Linear algebra is the most applied branch of pure mathematics. One idea — positive definiteness — is simultaneously the second-derivative test in optimization, the stability of an equilibrium in physics, the well-posedness of a covariance in statistics, and the existence of a Cholesky factor in numerical computing.
Toolkit contribution. You added toolkit/positive_definite.py with is_positive_definite(A) (symmetry check + from-scratch Cholesky attempt), verified against np.linalg.cholesky and np.linalg.eigvalsh — joining lu.py from Chapter 10 and feeding pca.py in Chapter 32.

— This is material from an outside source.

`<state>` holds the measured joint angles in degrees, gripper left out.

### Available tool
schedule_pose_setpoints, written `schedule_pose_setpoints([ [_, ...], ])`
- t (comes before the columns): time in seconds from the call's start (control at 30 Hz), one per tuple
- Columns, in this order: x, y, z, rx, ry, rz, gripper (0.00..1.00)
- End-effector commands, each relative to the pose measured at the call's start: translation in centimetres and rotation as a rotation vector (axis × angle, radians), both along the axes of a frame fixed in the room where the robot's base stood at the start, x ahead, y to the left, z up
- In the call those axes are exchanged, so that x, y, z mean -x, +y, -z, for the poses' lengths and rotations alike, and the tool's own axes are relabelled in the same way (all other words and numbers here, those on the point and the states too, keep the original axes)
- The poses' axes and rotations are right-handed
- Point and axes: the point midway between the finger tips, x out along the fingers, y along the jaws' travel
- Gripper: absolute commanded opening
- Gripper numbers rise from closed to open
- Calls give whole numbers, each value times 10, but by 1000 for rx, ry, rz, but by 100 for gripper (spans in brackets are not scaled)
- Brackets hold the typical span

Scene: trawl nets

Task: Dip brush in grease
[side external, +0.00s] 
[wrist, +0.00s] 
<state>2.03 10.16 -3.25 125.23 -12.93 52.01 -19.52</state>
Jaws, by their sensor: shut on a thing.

Where this leads (forward references)

This chapter is the bridge from the spectral theorem to the back half of the book:

Chapter 30 (The Singular Value Decomposition). Where a positive definite symmetric matrix factors as $A = QDQ^{\mathsf{T}}$ with positive eigenvalues, every matrix factors as $A = U\Sigma V^{\mathsf{T}}$ with non-negative singular values — and those singular values are exactly the square roots of the eigenvalues of the positive semidefinite matrix $A^{\mathsf{T}}A$ from §28.7. The "square root of a matrix" intuition of the Cholesky factor previews the SVD's rotate–stretch–rotate. Positive (semi)definiteness is the doorway to the SVD.
Chapter 32 (Principal Component Analysis). PCA is the eigen-decomposition of the positive semidefinite covariance matrix of §28.7: the principal components are its eigenvectors, the variances are its (non-negative) eigenvalues, and the data ellipsoid is the contour ellipse of Figure 28.1. The zero-eigenvalue "flat directions" of §28.3.1 are the redundant dimensions PCA discards. Everything PCA does is this chapter applied to data.
Chapter 33 (Machine Learning). The loss-bowl and condition-number story of Case Study 28.2 — positive definite Hessians, convexity, conditioning — is the geometric foundation of how models train.

The marble you rolled into a bowl at the start of this chapter is rolling, it turns out, straight toward the heart of modern data science.